Exercise prompt:
Quote, exactly, the line holding "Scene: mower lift" and all lines after it to the end of the records below. Exclude pictures.

Dataset excerpts:
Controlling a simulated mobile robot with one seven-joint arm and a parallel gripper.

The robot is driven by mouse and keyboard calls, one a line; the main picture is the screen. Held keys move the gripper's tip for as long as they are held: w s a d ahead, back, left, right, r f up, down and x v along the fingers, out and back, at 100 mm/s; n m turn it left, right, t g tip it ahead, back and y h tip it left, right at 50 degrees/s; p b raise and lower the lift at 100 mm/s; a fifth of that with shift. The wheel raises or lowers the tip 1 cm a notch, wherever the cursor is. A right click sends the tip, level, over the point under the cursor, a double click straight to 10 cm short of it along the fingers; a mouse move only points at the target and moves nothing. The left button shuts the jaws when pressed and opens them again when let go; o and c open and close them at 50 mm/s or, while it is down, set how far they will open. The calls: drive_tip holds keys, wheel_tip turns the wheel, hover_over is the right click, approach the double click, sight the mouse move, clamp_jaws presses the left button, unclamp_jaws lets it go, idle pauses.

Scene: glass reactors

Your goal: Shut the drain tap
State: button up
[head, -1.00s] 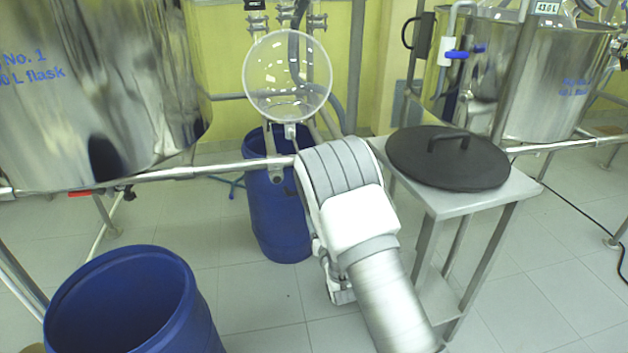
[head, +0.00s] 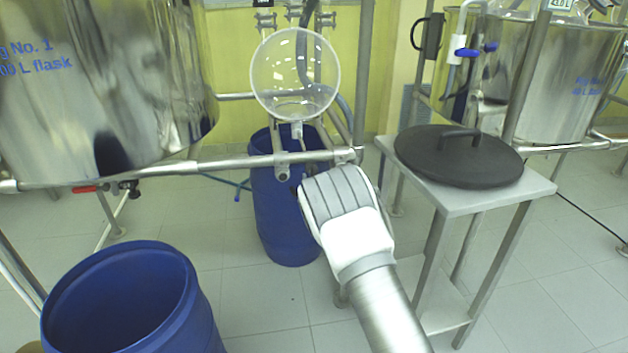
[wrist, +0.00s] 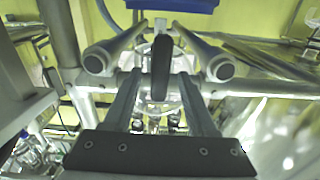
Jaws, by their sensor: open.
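A black lever-like piece (wrist: 160,68), which looks like the drain tap's handle, stands upright in the middle of the wrist view. My gripper (wrist: 158,80) is open, with one grey finger on each side of this piece. I cannot tell whether either finger touches it. In the head view my wrist and forearm hide the gripper and the tap's handle. The round glass vessel (head: 295,75) sits just above and behind my wrist, with a pale outlet (head: 297,130) at its bottom.
Two pipe ends (wrist: 95,65) (wrist: 222,68) flank the fingers closely. A blue barrel (head: 275,210) stands behind my wrist, another open one (head: 125,300) at front left. A small table (head: 450,200) with a black lid (head: 458,155) is at right. A red-handled valve (head: 85,188) sits under the left tank.

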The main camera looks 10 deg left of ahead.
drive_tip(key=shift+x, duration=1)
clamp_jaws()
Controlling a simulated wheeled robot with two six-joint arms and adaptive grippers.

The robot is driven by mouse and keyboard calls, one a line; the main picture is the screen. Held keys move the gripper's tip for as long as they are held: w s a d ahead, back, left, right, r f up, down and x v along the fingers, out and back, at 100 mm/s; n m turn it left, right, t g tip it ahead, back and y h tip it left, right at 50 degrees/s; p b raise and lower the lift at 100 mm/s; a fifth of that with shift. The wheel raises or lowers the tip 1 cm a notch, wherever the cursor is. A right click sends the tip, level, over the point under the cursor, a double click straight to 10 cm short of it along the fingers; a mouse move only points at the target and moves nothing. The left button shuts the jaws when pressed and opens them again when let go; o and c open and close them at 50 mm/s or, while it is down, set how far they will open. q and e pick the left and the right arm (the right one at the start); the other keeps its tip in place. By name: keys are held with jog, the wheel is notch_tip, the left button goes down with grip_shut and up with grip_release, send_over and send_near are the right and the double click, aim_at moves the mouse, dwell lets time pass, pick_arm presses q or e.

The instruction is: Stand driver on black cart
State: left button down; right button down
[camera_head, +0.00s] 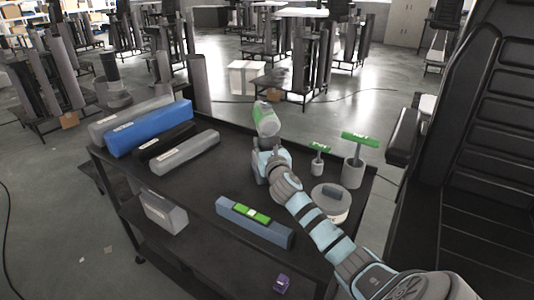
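The black cart (205,186) stands in front of me with many parts on its top. A green and pale grey rounded thing (266,119), which looks like the driver, is near the cart's far edge, slightly tilted. My right arm reaches in from the lower right, and my right gripper (268,157) is right at the lower part of this thing, overlapping it in the picture. The fingers are small and partly hidden, so I cannot tell whether they are closed on it or whether its base touches the cart top. My left gripper is not in view.
Long grey, blue (150,127) and black boxes lie at the cart's left. Two green-topped T-handled tools (358,141) stand in grey cups at the right, near a round pale container (331,207). A blue-grey bar (272,230) lies in front. The cart's middle top is clear.

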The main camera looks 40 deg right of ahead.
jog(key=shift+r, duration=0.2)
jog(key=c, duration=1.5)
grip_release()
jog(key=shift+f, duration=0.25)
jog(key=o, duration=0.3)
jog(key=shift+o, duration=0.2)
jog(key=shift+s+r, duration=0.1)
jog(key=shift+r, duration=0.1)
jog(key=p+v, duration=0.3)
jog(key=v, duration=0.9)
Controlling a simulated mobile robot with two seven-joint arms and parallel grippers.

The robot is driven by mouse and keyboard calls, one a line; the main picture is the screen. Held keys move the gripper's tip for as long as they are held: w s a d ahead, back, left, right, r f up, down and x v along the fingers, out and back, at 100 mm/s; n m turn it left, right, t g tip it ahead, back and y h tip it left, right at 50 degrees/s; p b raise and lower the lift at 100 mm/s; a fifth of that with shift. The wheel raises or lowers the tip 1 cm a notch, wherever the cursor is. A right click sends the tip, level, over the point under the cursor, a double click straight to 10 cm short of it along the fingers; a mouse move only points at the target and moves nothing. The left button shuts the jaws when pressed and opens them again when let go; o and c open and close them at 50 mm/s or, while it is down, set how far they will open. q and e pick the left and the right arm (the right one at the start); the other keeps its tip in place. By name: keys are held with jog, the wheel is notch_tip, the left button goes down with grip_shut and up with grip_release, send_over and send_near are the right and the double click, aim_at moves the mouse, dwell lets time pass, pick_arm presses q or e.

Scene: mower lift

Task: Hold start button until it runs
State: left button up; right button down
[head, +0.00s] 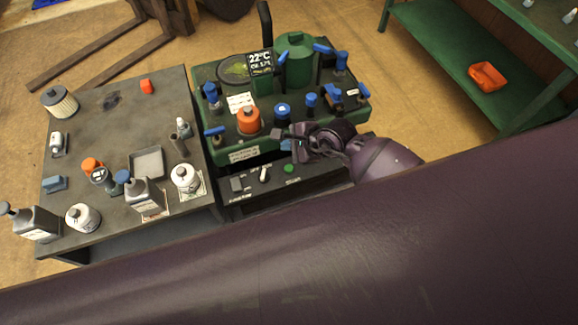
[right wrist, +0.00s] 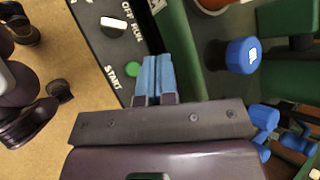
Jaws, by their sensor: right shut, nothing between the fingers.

Response below:
Scene: mower lift

Task: Hold start button until it runs
State: left button up; right button down
[head, +0.00s] 
[right wrist, +0.00s] 
Jaws, by their sensor: right shut, nothing between the fingers.

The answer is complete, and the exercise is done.